As far as I can tell none of this has anything to do with PlutoHooks or your usage of ZMQ. You might want to think about whether it is required to have your clients and servers use the same version of packages (in which case a shared environment might be sensible), but for the most part it seems to me the question of whether you want to have one or multiple Project.toml files is irrelevant to the actual running of your project (caveat here is that it’s not 100% clear to me what you are doing, I’m guessing based on our interactions over the years!)

1 Like

thank you for taking the time to clarify. Most helpful as this is the first time I am considering using project in my code. I’m not sure how I can explain what I am trying to do other than what I already have. But happy to try again.

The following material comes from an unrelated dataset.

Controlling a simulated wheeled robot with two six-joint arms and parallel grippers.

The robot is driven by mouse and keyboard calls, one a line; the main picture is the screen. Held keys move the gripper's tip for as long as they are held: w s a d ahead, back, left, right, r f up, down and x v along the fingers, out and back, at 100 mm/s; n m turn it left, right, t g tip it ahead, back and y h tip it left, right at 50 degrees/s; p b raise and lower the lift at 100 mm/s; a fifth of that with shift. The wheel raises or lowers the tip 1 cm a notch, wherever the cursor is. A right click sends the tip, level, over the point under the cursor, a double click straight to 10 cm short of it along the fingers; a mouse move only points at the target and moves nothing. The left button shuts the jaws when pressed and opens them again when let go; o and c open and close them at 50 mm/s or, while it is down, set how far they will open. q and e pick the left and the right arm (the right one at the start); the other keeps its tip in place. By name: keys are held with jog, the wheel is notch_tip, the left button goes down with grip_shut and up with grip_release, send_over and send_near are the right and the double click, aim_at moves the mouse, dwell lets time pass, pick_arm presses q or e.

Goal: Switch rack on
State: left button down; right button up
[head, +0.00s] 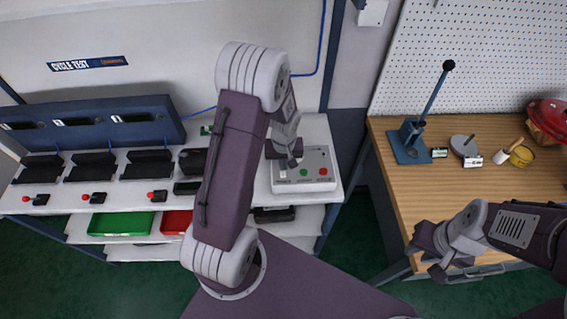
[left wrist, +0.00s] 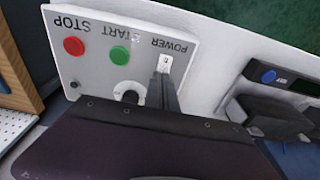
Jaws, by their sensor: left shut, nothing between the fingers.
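The grey control box (head: 318,158) stands on the white bench, with a green START and a red STOP button. The left wrist view shows the box upside down: red STOP button (left wrist: 74,46), green START button (left wrist: 119,55), a round white knob (left wrist: 127,92) and the POWER switch (left wrist: 165,64). My left gripper (head: 295,161) is shut and empty, over the POWER side of the box. In the left wrist view its fingertips (left wrist: 164,82) are right at the POWER switch; I cannot tell if they touch. My right gripper (head: 428,262) is by the wooden table's front edge, away from the box.
A blue rack (head: 90,122) with several dark slots and small red-knobbed levers is at the left. Green (head: 120,223) and red (head: 177,222) trays sit below. The wooden table (head: 420,185) holds a blue lever press (head: 410,140) and small parts.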

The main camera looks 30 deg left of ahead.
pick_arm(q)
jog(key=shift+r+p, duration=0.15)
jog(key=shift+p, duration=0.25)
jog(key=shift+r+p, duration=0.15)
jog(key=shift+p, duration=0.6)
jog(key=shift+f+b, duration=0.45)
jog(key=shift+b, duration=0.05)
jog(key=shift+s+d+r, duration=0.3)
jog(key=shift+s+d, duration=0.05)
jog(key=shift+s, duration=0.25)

OUTSIDE Pluto there will be a bunch of data pumps ( clients) that feed a SERVER which will be INSIDE Pluto. The connective tissue is a queue provided by ZMQ.

To me this means that INSIDE Pluto will use the internal package manager ( thus a different dependency set) and OUTSIDE ( the clients) will have a different set of dependencies.

I do NOT wish to have the clients inside Pluto for architectural reasons. Having them outside makes my Pluto code cleaner ( just handling the dataframe ) and allows me to feed the datastream as an when I wish with ease ( just cron or cli).

I am FINALLY getting to do this after a year of doing other things and I want to get it right first time. I tried using Stipple but it kept freezing and I have ALWAYS wanted to use Pluto. So I know the process works and the dataframe is populated effectively from the realtime feed ( yeah I know I could use arrays but I prefer the utility of dataframes).